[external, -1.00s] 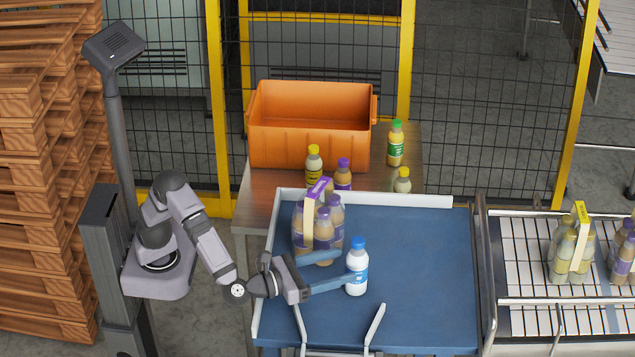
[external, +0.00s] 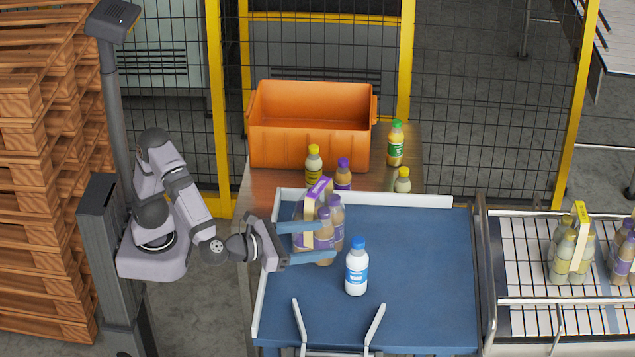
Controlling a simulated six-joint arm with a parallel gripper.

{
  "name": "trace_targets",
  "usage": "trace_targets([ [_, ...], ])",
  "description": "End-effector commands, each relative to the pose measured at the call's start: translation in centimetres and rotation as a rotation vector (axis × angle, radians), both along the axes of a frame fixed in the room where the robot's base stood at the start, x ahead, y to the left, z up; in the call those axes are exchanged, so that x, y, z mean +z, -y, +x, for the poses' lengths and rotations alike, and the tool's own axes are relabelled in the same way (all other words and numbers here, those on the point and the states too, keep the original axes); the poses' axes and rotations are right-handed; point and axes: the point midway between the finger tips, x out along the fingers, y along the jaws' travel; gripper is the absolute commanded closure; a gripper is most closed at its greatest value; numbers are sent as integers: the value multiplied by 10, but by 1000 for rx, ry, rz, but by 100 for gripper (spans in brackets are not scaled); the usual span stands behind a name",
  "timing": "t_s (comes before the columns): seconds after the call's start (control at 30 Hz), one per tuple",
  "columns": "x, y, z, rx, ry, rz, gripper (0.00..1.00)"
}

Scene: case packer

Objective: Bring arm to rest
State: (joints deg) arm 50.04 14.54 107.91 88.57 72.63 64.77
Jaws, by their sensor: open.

● **WHAT IS BEING ASKED**:
In the listing above, find the line with "(comes before the" and the line with "Objective: Bring arm to rest", then print exactly those two lines and every line between them, and nothing more.

● **SOLUTION FOR THIS EXERCISE**:
  "timing": "t_s (comes before the columns): seconds after the call's start (control at 30 Hz), one per tuple",
  "columns": "x, y, z, rx, ry, rz, gripper (0.00..1.00)"
}

Scene: case packer

Objective: Bring arm to rest

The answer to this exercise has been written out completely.